When the teams met three weeks later in Oakland, the Warriors pulled off a 126-91 rout largely on the strength of outrebounding Cleveland 58-35. Thompson had two offensive rebounds and five overall, while Pachulia gobbled up 13 rebounds -- 10 on the defensive glass.

The Cavs outscored the Warriors 17-8 in second-chance points in the first game, but the teams tied, 12-12, in that category in the rematch.

“It’s part of their strength,” Pachulia said. “Second-chance points are a killer. It’s something we have to take away. That’s one of the keys for us.”

 

Klay's next assignment: Slow down Kyrie...and he's got a gameplan

Klay's next assignment: Slow down Kyrie...and he's got a gameplan

OAKLAND -- Klay Thompson spent nearly eight minutes Saturday answering a variety of questions, many of which were related to his diminished offense this postseason and his primary defensive assignment in the upcoming NBA Finals.

Mired in a shooting slump, by his standards, the Warriors guard now has to confront the fabulous offensive arsenal of Cavaliers guard Kyrie Irving.

As much as Thompson would love to rediscover his shooting touch in Game 1 on Thursday night at Oracle Arena, the Warriors may be more delighted if he can prevent Irving from finding his.

“I take pride in (playing) both sides of the ball, defense as equally as offense,” Thompson said after practice at the team’s downtown facility. “Whether or not my shot falls, I can always control that part of the game.”

The Warriors are undefeated (12-0) this postseason despite Thompson averaging only 14.4 points (compared to 22.3 in the regular season) on 38.3-percent shooting from the field (46.8 in the regular season), 36.4 percent beyond the arc (41.4 in the regular season).

That spotless postseason record is, in part, a reflection of Thompson’s work on defense. In all three rounds, he has guarded the opponent’s most dangerous backcourt player.

“I couldn’t be happier with how he’s helped us win games,” acting head coach Mike Brown said.

Next up for Thompson is Irving, who has hit game-winning shots in each of the last two times Cleveland has beaten the Warriors, a 3-pointer in Game 7 of the 2015 Finals and a midrange fadeaway jumper last Christmas Day at Quicken Loans Arena.

Irving has played well this postseason but lately has lifted his game to another level. In the five-game Eastern Conference Finals against Boston, Irving averaged 25.8 points per game, while shooting 62.2 percent.

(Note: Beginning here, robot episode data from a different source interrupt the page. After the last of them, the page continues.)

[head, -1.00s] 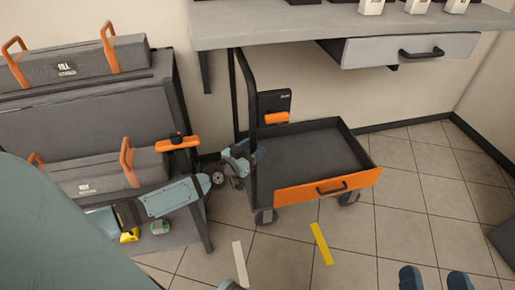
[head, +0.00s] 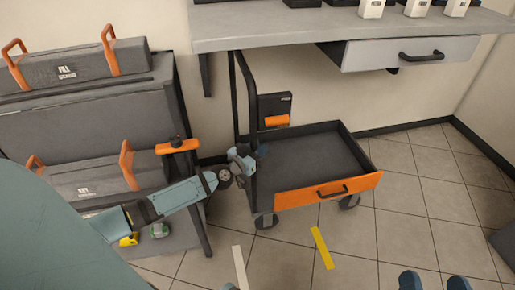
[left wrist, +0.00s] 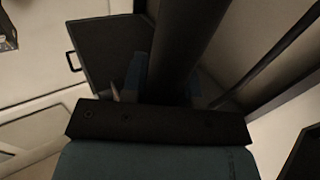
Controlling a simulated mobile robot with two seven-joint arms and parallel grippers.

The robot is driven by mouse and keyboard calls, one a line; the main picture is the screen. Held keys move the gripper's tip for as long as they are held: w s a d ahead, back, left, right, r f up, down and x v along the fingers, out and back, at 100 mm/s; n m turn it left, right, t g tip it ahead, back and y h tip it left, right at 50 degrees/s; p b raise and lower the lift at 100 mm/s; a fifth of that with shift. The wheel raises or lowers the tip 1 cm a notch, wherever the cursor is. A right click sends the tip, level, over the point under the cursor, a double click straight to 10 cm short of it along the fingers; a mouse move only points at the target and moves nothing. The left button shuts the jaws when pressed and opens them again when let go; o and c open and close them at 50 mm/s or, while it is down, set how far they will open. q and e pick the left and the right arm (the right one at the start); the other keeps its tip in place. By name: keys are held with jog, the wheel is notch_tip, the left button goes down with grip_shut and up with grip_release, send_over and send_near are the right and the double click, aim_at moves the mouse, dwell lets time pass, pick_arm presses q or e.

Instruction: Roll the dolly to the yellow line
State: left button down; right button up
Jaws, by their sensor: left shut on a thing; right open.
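The dolly (head: 315,155) is a dark flat cart with raised sides, an orange front panel with a black handle, and a tall black push frame at its left. It stands on the tiles under the bench, behind the yellow line (head: 321,248), with a gap between its front wheels and the line. My left gripper (head: 258,152) is shut on the near post of the push frame. In the left wrist view the black post (left wrist: 185,45) runs between the fingers. My right gripper (head: 434,284) is open and empty at the bottom edge, showing only its blue fingertips.
A dark rack (head: 185,100) with grey orange-handled cases stands close at the left. The bench (head: 290,28) with a drawer (head: 405,52) overhangs the dolly's back. A white strip (head: 240,268) lies left of the yellow line.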

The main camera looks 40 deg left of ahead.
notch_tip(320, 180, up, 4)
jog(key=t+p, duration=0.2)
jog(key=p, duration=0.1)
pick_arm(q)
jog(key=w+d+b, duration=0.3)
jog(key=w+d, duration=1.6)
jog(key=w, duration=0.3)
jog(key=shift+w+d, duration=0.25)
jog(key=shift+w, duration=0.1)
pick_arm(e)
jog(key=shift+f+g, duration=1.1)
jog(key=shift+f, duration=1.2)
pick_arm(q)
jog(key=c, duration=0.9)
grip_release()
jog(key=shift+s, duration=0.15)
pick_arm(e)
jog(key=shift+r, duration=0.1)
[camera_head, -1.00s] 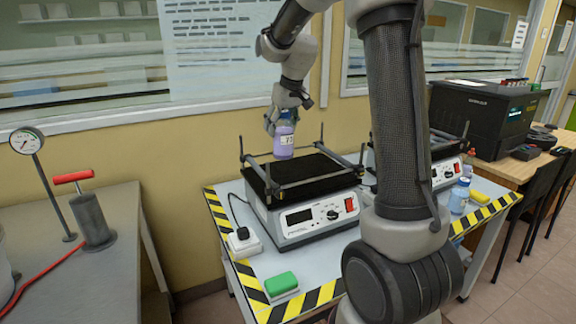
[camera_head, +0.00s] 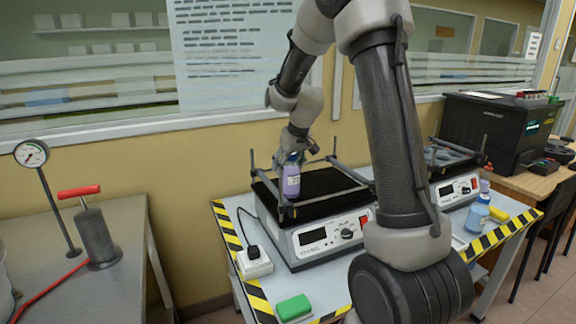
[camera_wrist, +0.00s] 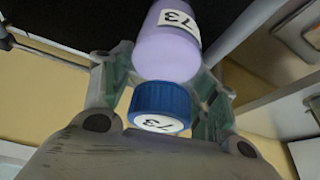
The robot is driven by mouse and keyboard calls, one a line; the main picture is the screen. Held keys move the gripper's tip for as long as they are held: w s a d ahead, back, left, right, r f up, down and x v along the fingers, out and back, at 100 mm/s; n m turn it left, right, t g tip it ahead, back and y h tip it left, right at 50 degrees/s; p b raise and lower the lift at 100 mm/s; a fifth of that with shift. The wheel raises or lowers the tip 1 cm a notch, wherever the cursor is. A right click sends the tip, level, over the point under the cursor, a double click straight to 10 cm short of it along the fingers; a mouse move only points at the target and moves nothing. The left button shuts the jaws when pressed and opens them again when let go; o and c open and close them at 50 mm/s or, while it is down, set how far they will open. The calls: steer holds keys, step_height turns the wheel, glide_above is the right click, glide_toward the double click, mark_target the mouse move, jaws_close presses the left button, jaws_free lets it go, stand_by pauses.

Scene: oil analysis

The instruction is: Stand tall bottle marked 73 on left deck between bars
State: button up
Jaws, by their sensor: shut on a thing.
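The bottle marked 73 (camera_head: 291,182) is purple with a blue cap. In the wrist view the bottle (camera_wrist: 168,50) shows "73" on its side label and on its cap (camera_wrist: 161,106). My gripper (camera_head: 291,158) is shut on it near the cap and holds it upright, at the left part of the left shaker's black deck (camera_head: 330,187). Dark bars (camera_head: 343,168) with corner posts frame this deck. I cannot tell whether the bottle's base touches the deck.
A second shaker (camera_head: 455,188) stands to the right, partly behind my arm. A power socket (camera_head: 254,262) sits left of the shaker.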

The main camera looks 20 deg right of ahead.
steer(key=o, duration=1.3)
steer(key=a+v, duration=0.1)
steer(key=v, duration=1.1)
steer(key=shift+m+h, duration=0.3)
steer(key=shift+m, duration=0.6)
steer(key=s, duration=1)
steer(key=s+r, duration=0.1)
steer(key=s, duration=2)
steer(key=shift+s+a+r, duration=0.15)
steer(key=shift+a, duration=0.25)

He was particularly dazzling as the Cavs finished off the Celtics in Games 4 and 5, averaging 33.0 points on 64.9-percent shooting.

Irving’s recent run prompted Cleveland teammate LeBron James to label him one of the best one-on-one players of all time, a compliment Brown did not argue.

“There are a lot of guys that can shoot the 3, but that’s all they can do,” he said. “There are a lot of guys that can dribble drive and finish at the rim, but that’s all they can do. Here’s a guy that can shoot the 3 off the catch-and-shoot, he could shoot the 3 off the dribble. He has medium-game pull-up. He has medium-game floater. And then he can get to the rim. And when he gets to the rim, he can finish in traffic among 7-footers.

“The way he puts English on the ball, how high he gets it off the glass when he needs to, all those things play into a factor of why he is one of the greatest one-on-one players of all time.”

Thompson said Irving’s offense “easily” belongs in the discussion with the league’s best, a group including the likes of MVP candidates Russell Westbrook and James Harden, as well as Thompson’s teammate, reigning MVP Stephen Curry.

“He’s done it in big moments, so you’ve got to give him credit,” Thompson said of Irving. “Not only have I seen him do it in the pros, but I’ve seen him do it with the USA Team, too. Kyrie’s a very tough guard. We’ve got a game plan for him, and it’ll be fun.”

Thompson said he will try to crowd Irving, contest every shot and not be outhustled. Still, he concedes that may not be enough.

There is, however, one other thing Thompson cited that could impact Irving’s offensive production. Make him work on defense, something both Warriors guards have the ability to do.

For Thompson, that means finding his stroke.

“I’d like to see the ball go in the basket,” he said. “It has, just not as frequently as I want. But that means nothing now. That’s in the past. It wouldn’t have mattered if I shot lights-out if we didn’t finish the job off.

“Now that we’re here, it’s a clean slate. It’s time to go. Can’t be worried about a few bad shooting games or the percentages when you went 12-0. You’ve just got to do what you can and have the intentions to win the game, not to go out there and score a number of points but to just go out there and win the game and make winning plays. That’s what I’m focused on.”